**WHAT YOU SHOULD DO:** Reproduce only the lines from the one containing "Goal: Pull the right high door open" through the one containing "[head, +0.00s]", exactly as written and with both ends included.

**DATASET SECTION:**
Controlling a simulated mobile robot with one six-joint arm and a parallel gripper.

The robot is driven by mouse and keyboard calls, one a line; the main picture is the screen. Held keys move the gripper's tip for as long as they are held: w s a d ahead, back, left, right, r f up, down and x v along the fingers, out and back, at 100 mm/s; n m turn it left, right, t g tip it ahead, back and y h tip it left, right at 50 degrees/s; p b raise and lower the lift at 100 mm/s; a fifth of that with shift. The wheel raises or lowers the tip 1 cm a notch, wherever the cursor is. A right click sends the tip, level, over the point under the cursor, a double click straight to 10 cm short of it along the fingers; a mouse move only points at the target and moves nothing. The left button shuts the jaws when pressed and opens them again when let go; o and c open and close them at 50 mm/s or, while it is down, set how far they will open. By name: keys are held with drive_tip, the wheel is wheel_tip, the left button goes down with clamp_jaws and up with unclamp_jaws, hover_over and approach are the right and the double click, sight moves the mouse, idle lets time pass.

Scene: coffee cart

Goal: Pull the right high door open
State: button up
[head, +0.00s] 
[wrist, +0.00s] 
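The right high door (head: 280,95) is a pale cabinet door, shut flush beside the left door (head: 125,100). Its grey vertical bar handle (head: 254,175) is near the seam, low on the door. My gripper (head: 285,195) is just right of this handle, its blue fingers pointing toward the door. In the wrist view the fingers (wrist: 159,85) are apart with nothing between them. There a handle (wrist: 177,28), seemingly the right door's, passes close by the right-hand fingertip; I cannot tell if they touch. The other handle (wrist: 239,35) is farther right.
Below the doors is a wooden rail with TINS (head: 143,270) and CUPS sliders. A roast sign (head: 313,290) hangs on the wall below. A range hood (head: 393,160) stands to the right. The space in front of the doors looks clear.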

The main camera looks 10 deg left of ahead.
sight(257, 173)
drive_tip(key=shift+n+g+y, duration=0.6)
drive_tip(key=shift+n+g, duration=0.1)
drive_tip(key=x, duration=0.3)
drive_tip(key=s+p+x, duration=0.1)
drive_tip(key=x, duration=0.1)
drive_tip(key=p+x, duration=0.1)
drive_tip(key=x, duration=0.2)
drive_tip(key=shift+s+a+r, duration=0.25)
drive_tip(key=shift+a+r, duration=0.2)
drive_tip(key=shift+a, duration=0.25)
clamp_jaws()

**REPLY:**
Goal: Pull the right high door open
State: button up
[head, +0.00s] 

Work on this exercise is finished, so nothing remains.